Another Christmas my grandfather, my tota, showed up with a gift for me that I could never have imagined. He was always taking a special interest in me, or so I felt; my sister and I lived off the rez for most of our childhood, but he was a fixture in our lives even off the rez: he was a legendary lacrosse player, and he taught me how to play well enough that I was moved up a couple of levels in the Nepean Knights lacrosse organization as a kid; seeing how scrawny I was he tried to teach me how to box, because there was authority in violence on the rez; noting my interest in pool he helped teach me in his bar and his basement; discovering that I was thinking about delaying my entrance to the University of Toronto for lack of funding (I didn’t apply for any student loans until late) he brought me back to the rez and pressed a roll of hundred dollar bills into my hand and told me I was going to school; I was supposed to be the first Burns with a college degree (despite his efforts I still managed to drop out after a year, move in with a girl, and stay out of school for a long time; my sister was the first, and she’s the writer of the family). I never felt like anything except his grandson when I was around him. I never felt like the white kid in an alien world.

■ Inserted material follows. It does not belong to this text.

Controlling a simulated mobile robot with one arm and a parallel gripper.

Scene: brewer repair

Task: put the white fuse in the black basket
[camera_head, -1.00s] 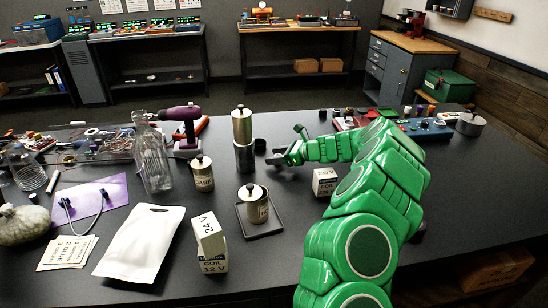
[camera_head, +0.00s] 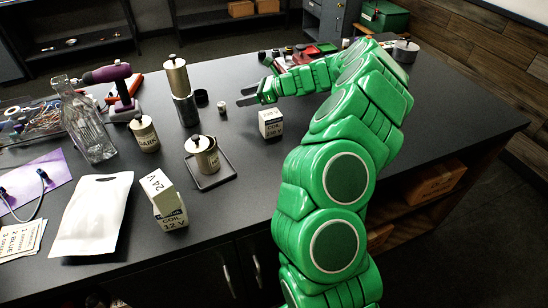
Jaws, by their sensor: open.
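My gripper (camera_head: 243,97) is open and empty, reaching left low over the bench, with its two dark fingers apart. Just left of the fingertips stands a small pale-topped cylinder (camera_head: 222,106). It may be the white fuse, but it is too small to be sure. It does not appear to be between the fingers. A small round black container (camera_head: 202,97) stands a little further left and back, beside the tall metal canister; it may be the black basket. Its inside cannot be made out.
A tall metal canister (camera_head: 177,78), a labelled canister (camera_head: 144,135) and another canister (camera_head: 204,158) on a black tray (camera_head: 217,181) stand nearby. Coil boxes (camera_head: 270,124) (camera_head: 167,206), a glass bottle (camera_head: 88,130) and a white pouch (camera_head: 91,215) occupy the front and left.

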That Christmas he brought me outside and opened the garage door, the garage door to the house my family was living in, the house he had built decades earlier to house his own growing family. He revealed, behind that door, my very own motorized vehicle. He must have heard my bitching and moaning about the other kids and their ATVs; he must have known that I was feeling, once again, like a bit of an alien on the rez. I was the kid without a four-wheeler; the kid who flipped three-wheelers over on himself; the kid who didn’t understand how to ride one while owning the throttle. I was the kid who biked off the rez, over the bridge into the smelly little industrial town at every opportunity, to play with skate-rats and smokers, non-Indians and white-trash, because I never felt at home on the rez.

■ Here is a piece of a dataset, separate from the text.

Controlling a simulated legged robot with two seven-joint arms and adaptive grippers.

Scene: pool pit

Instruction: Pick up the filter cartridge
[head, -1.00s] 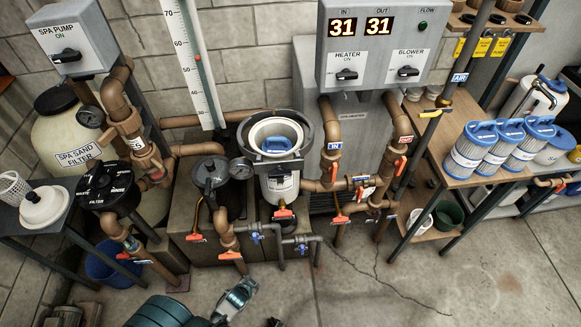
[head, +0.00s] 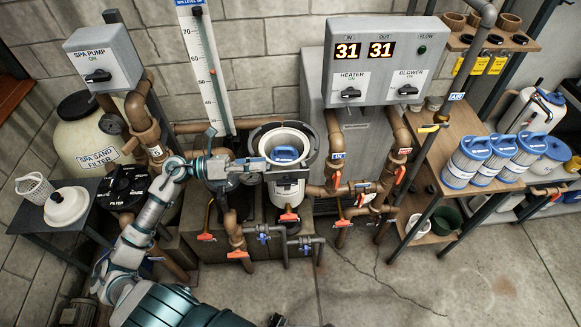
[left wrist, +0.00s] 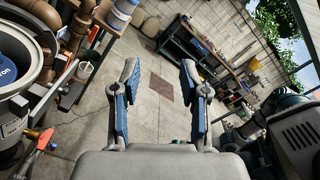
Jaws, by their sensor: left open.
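A filter cartridge with a blue top and handle (head: 285,154) sits upright inside the open white filter housing (head: 290,190) below the wall heater box. Only its top shows; the rest is hidden by the housing. In the left wrist view, part of the blue top (left wrist: 8,68) shows in the housing at the left edge. My left gripper (head: 242,166) is just left of the housing, near its rim, and apart from the cartridge. In the left wrist view, the left gripper (left wrist: 159,85) has its two fingers spread with nothing between them. My right gripper is not in view.
Several blue-capped cartridges (head: 467,160) stand on a wooden shelf at right. Pipes with red-handled valves (head: 341,222) stand in front of and beside the housing. A white lid (head: 66,206) and basket (head: 34,187) are on a side table at left. The floor at lower right is clear.

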But being a grandfather he could hardly be expected to understand that bringing me a mo-ped wasn’t exactly going to make me one of the cool kids on the Island. It was orange. It had pedals. It ran on some mixture of gasoline and oil that I never did figure out.
I was miserable in my gratitude. I understood what he had done, but I also understood precisely how he had gotten it all wrong.
I feigned enthusiasm, and I rode the mo-ped. I used it like a bike (being between ten-speeds at the time), but it didn’t have the kind of pedal power to take me over the bridge. Being young and underappreciative I never tried to fill the tank with the gas/oil mixture it required to run; I would use it as a bike, but I’d never embarrass myself by trying to out-motor the kids who had real ATVs.
When I wiped out on the ice the first time and bent the right pedal arm far enough that it struck the motor housing every time I pushed, I was certain my days of riding it were over. But I had no other transportation. So I rode it, pedal-click, pedal-bink, pedal-rattle, pedal-crack. When I wiped out on the ice the second time (I kept taking it on the back trails as I would a bike, but it wasn’t a bike) and broke the hand-brakes off the handlebars I had to stop riding it. I had no way to brake. So not only was my propulsion impeded by the clicking pedal and the lack of multiple pedaling gears, but my braking was at an end. I could neither go nor stop on this orange geek-maker.
And so I returned my moped to the garage attached to the house my grandfather built to house his growing family, the house now occupied by his daughter and her two children, and I hoped another bike would come along. Because in the realm of ATVs I couldn’t be seen on an orange mo-ped with a bent pedal and no brakes. That would be wearing not only my geekiness, but my poverty on my sleeve for everyone to see.
I did have a Nintendo and straight A’s. But I couldn’t ride a four-wheeler to save my life.
And when a bike came along I once again returned to the smelly little town across the river, and forgot about the orange mo-ped in the garage with the bent pedal and broken hand brakes. And about the effort my tota once made to try to make me feel at home.